____ MATERIAL PROVIDED

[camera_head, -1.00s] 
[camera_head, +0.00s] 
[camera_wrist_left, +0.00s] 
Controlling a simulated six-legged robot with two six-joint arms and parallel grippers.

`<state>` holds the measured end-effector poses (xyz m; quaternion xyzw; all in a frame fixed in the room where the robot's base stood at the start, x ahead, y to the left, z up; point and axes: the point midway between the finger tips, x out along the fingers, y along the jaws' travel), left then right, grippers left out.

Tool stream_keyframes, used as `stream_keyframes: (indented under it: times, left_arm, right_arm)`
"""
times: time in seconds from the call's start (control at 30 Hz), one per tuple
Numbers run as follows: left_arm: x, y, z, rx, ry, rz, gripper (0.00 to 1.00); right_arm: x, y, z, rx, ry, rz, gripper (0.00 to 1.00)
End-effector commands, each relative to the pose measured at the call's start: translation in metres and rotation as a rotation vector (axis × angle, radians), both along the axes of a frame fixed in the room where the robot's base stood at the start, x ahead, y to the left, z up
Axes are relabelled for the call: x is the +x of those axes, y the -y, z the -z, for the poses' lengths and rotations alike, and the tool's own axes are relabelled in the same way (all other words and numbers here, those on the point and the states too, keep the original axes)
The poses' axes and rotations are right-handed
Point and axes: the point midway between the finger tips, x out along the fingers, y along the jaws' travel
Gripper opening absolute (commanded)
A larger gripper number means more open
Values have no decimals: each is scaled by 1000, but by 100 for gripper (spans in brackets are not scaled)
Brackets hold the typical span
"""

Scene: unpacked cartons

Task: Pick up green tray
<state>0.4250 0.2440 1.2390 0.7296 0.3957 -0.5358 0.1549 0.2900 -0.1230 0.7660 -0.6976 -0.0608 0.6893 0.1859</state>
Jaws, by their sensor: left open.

________

## INSTRUCTIONS TO FOLLOW
Output only the lines from the one holding "Scene: unpacked cartons" through the last line above, exactly as they appear.

## RESPONSE TO THIS EXERCISE
Scene: unpacked cartons

Task: Pick up green tray
<state>0.4250 0.2440 1.2390 0.7296 0.3957 -0.5358 0.1549 0.2900 -0.1230 0.7660 -0.6976 -0.0608 0.6893 0.1859</state>
Jaws, by their sensor: left open.

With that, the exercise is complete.